## Robot episode data
━━━━━━━━━━

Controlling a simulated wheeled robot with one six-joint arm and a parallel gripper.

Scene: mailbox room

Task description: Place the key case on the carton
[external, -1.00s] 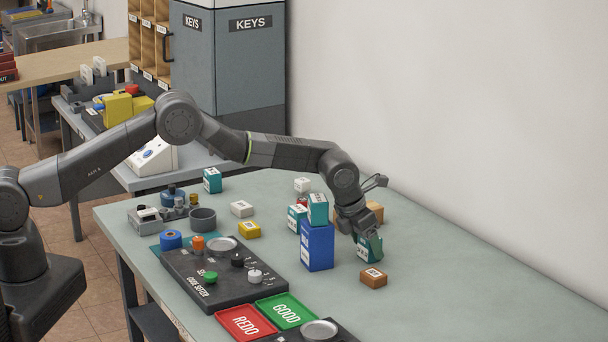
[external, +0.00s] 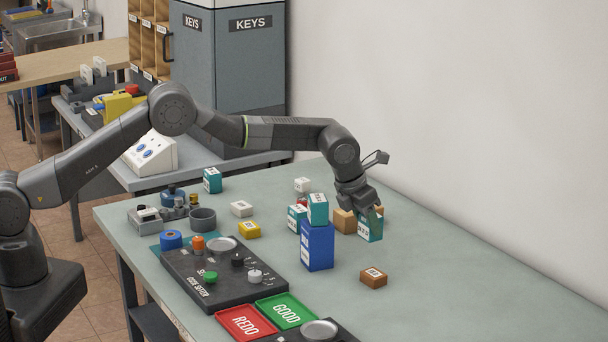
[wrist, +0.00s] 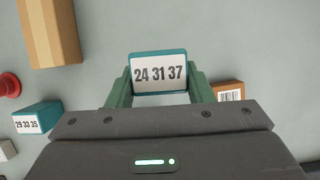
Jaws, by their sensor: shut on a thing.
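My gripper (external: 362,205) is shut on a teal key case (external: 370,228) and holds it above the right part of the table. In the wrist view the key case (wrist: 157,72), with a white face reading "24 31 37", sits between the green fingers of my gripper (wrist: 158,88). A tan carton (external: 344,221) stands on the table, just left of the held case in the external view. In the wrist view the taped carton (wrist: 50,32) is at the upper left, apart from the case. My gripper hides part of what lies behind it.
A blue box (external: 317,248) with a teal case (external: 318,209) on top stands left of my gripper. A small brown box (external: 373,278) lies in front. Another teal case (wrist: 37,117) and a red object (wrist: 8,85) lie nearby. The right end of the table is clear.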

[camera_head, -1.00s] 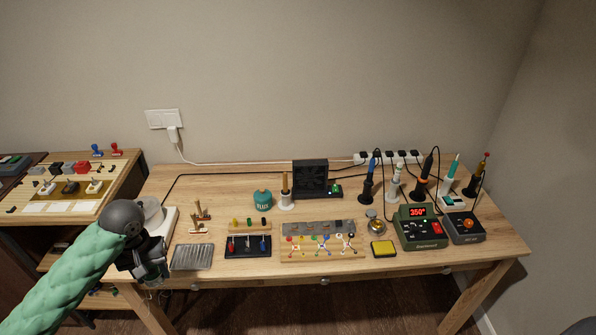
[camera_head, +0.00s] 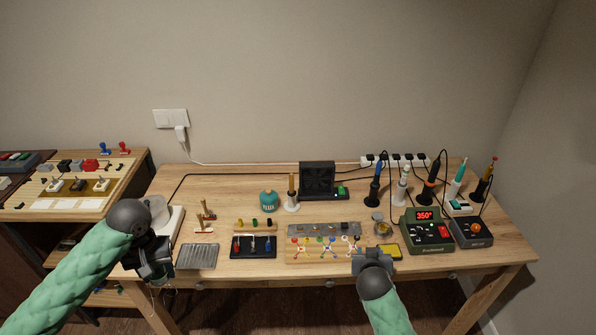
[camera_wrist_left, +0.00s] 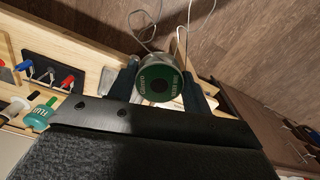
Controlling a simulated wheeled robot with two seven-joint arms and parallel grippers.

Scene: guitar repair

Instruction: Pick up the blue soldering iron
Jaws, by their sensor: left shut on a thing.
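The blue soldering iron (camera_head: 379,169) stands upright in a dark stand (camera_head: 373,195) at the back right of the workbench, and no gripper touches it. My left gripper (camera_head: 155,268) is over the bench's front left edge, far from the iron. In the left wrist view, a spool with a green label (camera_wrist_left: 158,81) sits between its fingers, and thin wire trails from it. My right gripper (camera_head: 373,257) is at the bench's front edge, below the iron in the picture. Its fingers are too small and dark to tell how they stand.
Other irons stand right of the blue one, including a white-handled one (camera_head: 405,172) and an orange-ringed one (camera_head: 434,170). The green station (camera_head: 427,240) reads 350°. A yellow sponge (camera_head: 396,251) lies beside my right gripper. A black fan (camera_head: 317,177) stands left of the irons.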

━━━━━━━━━━

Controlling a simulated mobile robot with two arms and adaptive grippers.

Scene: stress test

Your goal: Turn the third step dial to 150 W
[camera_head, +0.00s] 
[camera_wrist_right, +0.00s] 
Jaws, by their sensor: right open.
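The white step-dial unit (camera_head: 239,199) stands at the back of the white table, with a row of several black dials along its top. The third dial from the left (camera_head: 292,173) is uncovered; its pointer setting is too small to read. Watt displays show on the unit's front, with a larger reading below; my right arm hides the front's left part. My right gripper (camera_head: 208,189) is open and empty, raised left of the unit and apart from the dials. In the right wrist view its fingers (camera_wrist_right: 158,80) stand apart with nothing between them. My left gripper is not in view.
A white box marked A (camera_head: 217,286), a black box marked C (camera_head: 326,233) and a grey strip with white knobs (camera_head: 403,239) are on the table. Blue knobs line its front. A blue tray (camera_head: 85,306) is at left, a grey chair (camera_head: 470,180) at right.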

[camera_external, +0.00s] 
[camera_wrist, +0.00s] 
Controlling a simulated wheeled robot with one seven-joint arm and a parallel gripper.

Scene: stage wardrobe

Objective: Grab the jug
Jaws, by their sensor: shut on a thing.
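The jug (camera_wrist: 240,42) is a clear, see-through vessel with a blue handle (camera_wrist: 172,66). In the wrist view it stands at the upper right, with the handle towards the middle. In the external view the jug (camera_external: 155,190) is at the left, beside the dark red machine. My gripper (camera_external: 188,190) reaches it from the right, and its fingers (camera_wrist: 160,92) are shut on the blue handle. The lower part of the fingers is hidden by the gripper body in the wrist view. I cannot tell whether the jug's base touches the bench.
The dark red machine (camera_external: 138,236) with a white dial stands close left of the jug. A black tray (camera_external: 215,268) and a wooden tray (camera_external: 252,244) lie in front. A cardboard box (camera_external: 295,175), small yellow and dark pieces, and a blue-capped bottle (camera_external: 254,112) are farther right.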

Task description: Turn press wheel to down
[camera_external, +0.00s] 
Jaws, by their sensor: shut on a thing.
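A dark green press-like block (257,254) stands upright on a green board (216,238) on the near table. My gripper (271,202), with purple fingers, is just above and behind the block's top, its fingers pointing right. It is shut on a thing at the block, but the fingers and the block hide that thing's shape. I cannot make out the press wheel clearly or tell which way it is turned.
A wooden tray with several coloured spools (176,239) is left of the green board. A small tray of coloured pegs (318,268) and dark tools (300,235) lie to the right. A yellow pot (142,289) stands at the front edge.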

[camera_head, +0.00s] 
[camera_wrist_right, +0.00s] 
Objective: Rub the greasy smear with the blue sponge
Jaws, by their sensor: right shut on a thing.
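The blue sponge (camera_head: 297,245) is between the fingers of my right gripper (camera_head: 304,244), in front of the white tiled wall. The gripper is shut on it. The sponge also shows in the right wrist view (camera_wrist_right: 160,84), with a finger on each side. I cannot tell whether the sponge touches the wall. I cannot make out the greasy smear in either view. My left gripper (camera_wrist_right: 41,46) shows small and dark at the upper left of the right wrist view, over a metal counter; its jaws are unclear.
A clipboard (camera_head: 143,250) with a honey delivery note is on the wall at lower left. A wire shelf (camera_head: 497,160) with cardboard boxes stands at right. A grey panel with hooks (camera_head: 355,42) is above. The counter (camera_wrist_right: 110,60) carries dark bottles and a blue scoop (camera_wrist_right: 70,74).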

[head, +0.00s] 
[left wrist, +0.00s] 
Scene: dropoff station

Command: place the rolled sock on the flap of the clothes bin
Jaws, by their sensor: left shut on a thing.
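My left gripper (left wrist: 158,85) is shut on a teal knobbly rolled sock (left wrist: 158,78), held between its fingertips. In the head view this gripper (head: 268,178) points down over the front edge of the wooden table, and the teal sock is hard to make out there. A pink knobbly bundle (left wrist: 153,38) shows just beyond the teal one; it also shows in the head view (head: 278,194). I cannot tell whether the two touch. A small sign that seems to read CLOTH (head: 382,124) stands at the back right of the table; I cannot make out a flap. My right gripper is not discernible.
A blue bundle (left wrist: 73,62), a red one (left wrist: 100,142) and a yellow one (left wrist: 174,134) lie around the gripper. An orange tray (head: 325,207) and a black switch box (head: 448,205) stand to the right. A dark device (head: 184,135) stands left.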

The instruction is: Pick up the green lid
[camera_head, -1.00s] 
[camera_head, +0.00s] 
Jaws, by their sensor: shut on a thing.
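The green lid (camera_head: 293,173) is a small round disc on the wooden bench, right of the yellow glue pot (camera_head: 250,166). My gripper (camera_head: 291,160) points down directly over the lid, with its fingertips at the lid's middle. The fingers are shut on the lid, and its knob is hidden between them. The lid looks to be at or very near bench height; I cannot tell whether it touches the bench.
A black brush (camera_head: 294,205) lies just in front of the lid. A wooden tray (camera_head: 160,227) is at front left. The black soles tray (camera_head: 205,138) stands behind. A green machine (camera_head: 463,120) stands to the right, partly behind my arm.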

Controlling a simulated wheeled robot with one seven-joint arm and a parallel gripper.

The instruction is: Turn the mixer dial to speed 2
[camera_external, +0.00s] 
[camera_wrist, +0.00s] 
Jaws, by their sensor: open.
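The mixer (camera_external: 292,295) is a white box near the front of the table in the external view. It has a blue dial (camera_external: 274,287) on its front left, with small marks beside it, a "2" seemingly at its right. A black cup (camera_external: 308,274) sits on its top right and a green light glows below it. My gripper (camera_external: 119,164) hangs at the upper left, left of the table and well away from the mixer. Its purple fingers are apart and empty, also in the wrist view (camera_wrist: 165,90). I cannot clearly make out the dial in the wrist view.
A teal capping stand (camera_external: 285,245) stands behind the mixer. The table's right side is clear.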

━━━━━━━━━━

## Instructions for the task
Copy out exactly the material that runs from the line with "Controlling a simulated wheeled robot with one six-joint" to the line with "[wrist, +0.00s]", ends included, and leave the pictures behind.

## Written solution
Controlling a simulated wheeled robot with one six-joint arm and a parallel gripper.

Scene: mailbox room

Task description: Place the key case on the carton
[external, -1.00s] 
[external, +0.00s] 
[wrist, +0.00s] 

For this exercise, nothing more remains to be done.